Transcribe only the lines from the line with "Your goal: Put" through the line with "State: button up", exactly, counting both of those lines as part of the stretch.

---- MATERIAL FOR THIS TASK

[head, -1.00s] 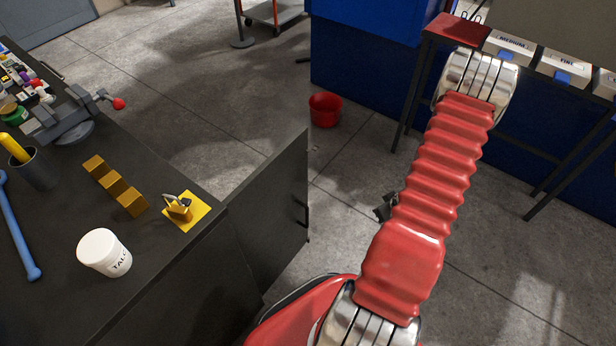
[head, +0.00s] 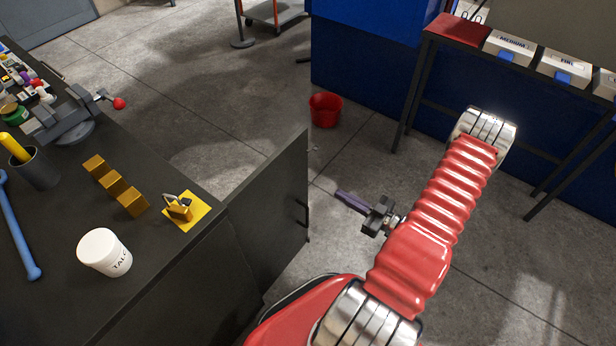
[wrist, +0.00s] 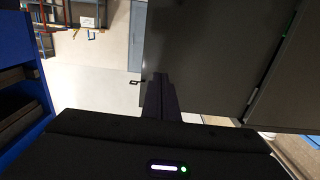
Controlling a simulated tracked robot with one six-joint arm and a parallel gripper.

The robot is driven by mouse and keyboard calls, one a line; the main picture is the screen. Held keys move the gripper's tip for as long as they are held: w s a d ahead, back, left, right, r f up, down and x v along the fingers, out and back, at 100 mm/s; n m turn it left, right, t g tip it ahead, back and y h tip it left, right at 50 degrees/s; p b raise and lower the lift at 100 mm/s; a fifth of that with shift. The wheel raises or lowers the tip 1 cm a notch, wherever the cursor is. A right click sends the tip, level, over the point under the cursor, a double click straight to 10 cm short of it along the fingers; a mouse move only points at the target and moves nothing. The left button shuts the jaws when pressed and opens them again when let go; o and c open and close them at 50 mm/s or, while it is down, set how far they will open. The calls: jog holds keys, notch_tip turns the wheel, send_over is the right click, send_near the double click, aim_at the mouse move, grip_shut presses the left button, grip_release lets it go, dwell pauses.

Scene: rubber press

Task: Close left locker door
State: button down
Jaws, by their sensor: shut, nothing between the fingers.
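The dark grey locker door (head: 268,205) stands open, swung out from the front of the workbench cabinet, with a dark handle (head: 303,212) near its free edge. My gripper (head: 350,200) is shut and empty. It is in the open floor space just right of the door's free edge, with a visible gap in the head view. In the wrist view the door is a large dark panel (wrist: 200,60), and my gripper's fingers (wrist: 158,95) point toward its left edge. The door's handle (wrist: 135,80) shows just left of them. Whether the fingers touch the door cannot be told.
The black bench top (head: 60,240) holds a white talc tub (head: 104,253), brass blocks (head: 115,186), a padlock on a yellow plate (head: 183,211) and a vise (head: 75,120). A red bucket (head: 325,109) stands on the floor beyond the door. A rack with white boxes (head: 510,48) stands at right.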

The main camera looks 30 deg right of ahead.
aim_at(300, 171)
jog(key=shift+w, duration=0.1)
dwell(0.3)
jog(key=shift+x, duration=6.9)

--------
---- MATERIAL FOR THIS TASK

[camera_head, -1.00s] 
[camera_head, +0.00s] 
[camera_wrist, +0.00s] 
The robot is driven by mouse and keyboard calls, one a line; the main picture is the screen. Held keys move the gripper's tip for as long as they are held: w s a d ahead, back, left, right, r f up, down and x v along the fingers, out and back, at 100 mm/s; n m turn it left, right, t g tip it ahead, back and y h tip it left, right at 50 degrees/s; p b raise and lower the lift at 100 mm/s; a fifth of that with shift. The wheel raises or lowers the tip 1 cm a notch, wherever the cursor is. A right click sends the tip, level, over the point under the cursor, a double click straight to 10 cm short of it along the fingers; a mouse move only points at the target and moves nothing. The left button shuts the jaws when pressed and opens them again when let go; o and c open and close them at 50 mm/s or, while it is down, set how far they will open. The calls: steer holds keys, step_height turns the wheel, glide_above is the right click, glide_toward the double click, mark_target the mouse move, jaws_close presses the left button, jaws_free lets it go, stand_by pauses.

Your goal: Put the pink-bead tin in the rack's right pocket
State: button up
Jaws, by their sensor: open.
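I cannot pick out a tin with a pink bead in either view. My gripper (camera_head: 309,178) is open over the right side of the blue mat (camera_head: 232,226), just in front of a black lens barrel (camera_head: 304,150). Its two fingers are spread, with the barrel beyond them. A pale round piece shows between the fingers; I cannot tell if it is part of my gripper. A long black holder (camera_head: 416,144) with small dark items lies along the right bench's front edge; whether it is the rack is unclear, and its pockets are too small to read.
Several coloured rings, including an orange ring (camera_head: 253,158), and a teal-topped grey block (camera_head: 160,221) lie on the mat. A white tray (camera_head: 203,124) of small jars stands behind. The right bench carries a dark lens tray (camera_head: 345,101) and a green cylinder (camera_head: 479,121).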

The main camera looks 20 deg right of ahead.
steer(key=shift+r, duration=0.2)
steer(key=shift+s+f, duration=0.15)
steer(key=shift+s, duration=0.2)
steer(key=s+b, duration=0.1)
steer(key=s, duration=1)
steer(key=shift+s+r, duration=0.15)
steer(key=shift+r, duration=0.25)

--------

**WRITTEN SOLUTION**
Your goal: Put the pink-bead tin in the rack's right pocket
State: button up

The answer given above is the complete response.